We investigated the effects of material structure on the stress relaxation properties and the electrical conductivity of rapidly solidified Al-Fe alloys and obtained the following findings.

• The distribution of Al-Fe intermetallic compound particles affects the conductivity and residual stress after the stress relaxation tests. The particles control the residual stress via the Orowan mechanism. Decreasing the mean inter-particle distance reduces the conductivity. The increasing in extrusion temperature and the annealing affect the particles’ distribution, with higher extrusion temperatures and more annealing reducing the residual stress and increasing the conductivity.
• The cold rolling of the Al-Fe alloys can increase strength at room temperature without changing electrical conductivity. However, in the study, the cold rolling did not have a positive effect on the stress relaxation characteristics of the Al-Fe alloy. The dislocations induced by the cold rolling would be associated with the effect on the stress relaxation characteristics.
• The residual stress after the stress relaxation test of the Al-Fe alloy was lower than that of C52100 H04 phosphor bronze. However, considering its density, the Al-Fe alloy is superior when compared with the case of the same mass. Since the conductivity of the Al-Fe alloy is more than twice as high as that of the phosphor bronze, the temperature rise when an electrical current is applied is small, making it easier to pass more current.

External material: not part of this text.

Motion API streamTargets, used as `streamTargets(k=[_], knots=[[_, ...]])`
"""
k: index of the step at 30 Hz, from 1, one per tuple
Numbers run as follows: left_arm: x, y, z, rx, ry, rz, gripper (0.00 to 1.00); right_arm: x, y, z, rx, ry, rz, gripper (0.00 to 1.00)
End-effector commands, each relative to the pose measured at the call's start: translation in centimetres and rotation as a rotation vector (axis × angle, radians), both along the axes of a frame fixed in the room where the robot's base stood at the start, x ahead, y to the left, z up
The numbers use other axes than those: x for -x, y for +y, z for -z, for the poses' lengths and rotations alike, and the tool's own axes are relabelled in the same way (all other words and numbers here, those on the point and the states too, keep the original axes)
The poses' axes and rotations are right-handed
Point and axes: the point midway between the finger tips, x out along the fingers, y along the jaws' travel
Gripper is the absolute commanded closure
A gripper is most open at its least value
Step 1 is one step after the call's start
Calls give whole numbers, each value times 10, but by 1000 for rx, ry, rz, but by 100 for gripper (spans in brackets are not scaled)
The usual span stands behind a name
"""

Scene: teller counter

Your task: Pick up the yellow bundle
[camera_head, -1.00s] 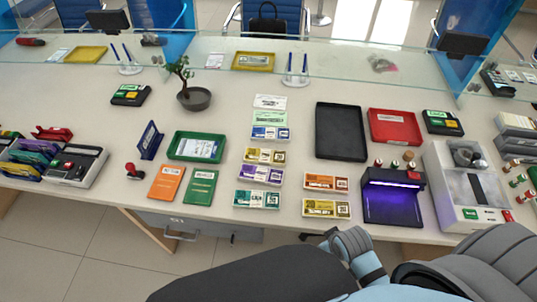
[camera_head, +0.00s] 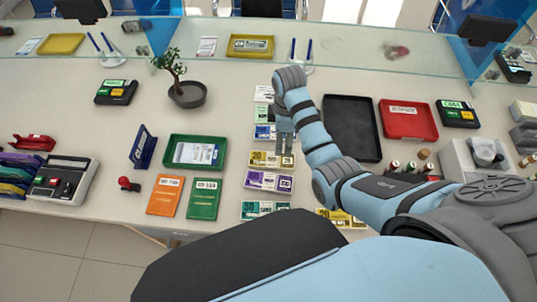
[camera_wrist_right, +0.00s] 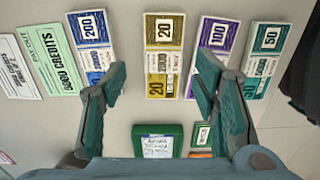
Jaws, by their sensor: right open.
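A yellow bundle (camera_head: 262,159) marked 20 lies flat in a column of bundles near the middle of the counter. It also shows in the right wrist view (camera_wrist_right: 163,57), between a blue and a purple bundle. My right gripper (camera_head: 284,152) is above it, fingers pointing down and partly covering it in the head view. In the right wrist view the gripper (camera_wrist_right: 160,75) is open and empty; the yellow bundle lies between the finger lines. A second yellow bundle (camera_head: 342,217) lies at the front edge, partly hidden by my right arm. My left gripper is not in view.
The purple bundle (camera_head: 268,180) and blue bundle (camera_wrist_right: 91,42) lie close on either side. A green tray (camera_head: 194,152) is to the left. A black tray (camera_head: 350,125) and red tray (camera_head: 408,120) are to the right. A glass screen runs along the back.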

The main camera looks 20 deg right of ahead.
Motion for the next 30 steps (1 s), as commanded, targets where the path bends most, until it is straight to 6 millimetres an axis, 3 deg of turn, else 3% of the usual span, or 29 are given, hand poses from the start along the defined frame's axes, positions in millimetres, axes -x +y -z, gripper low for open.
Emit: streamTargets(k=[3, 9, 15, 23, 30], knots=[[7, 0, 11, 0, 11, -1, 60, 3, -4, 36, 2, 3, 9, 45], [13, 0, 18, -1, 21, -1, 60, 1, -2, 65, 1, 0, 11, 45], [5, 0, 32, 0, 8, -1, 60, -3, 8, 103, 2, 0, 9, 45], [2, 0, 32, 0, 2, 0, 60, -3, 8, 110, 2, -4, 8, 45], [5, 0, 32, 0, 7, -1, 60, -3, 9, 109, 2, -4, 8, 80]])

It was shown that a rapidly solidified Al-Fe alloy could be used as a conductive material with superior sustainability compared to the conventional copper materials. Suitable applications include applications where weight reduction is important, such as in smartphones and wearable devices. The properties of the Al-Fe alloy are adjusted by increasing the extrusion temperature and annealing, and this mechanism was clarified by the present study.